How will this war reach what in mediation is called a quiescent state? There are many possibilities. In the long run the outcome is a subject of pure speculation. But in the short run a few things can be suggested. In all negotiations each side has their dream outcomes and each has what they eventually will accept. Russia probably hoped for total capitulation by Ukraine and Ukraine probably hopes for surrender by Russia. Neither outcome is likely.
Should total victory be beyond either country’s grasp, Ukraine may settle for sovereignty of all Ukrainian territory west of Russia including free access to the Dnieper River from the Black Sea plus sovereignty over the port of Odessa. Whereas Ukraine may want and may deserve reparations of billions of dollars from Russia, Russia cannot provide for itself much less re-build Ukraine.
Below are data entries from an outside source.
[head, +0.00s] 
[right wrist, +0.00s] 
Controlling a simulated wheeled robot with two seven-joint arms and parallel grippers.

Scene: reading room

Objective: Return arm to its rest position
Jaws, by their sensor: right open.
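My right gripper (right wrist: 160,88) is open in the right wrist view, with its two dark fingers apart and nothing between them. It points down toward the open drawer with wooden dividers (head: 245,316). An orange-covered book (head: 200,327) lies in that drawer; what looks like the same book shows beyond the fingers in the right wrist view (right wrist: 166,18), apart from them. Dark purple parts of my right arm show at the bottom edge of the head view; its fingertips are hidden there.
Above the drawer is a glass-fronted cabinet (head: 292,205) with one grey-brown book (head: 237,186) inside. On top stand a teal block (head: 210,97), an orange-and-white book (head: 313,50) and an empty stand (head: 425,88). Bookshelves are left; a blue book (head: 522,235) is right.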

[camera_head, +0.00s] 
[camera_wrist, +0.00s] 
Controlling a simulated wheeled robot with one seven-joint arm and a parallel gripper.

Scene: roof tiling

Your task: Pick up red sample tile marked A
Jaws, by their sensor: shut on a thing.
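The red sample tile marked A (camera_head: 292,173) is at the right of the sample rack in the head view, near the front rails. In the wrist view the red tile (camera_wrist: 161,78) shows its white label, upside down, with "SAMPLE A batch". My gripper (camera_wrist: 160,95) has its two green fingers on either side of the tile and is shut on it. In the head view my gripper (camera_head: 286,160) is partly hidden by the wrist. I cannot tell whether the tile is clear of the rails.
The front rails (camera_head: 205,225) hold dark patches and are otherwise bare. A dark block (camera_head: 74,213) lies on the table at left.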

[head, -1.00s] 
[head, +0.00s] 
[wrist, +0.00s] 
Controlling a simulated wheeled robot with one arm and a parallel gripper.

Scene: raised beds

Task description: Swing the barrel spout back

Ukraine will look to America and others such as Germany, France, Canada and Great Britain for economic aid.
Russia may be eager to get out of the quagmire it has blundered into if Ukraine concedes Crimea, already a fait accompli, and any port on the Black Sea or the Azov Sea excluding Odessa. Russia would have to sign a treaty that promises no future incursions into Ukraine and no interference with the Port of Odessa or use of the Dnieper River. Ukraine would have to sign a treaty that binds itself to not seek or accept NATO membership as long as Russia abides by the peace treaty. Of course, there are thousands of other possible significant concerns both countries may wish to have go their way. But peace requires sacrifice.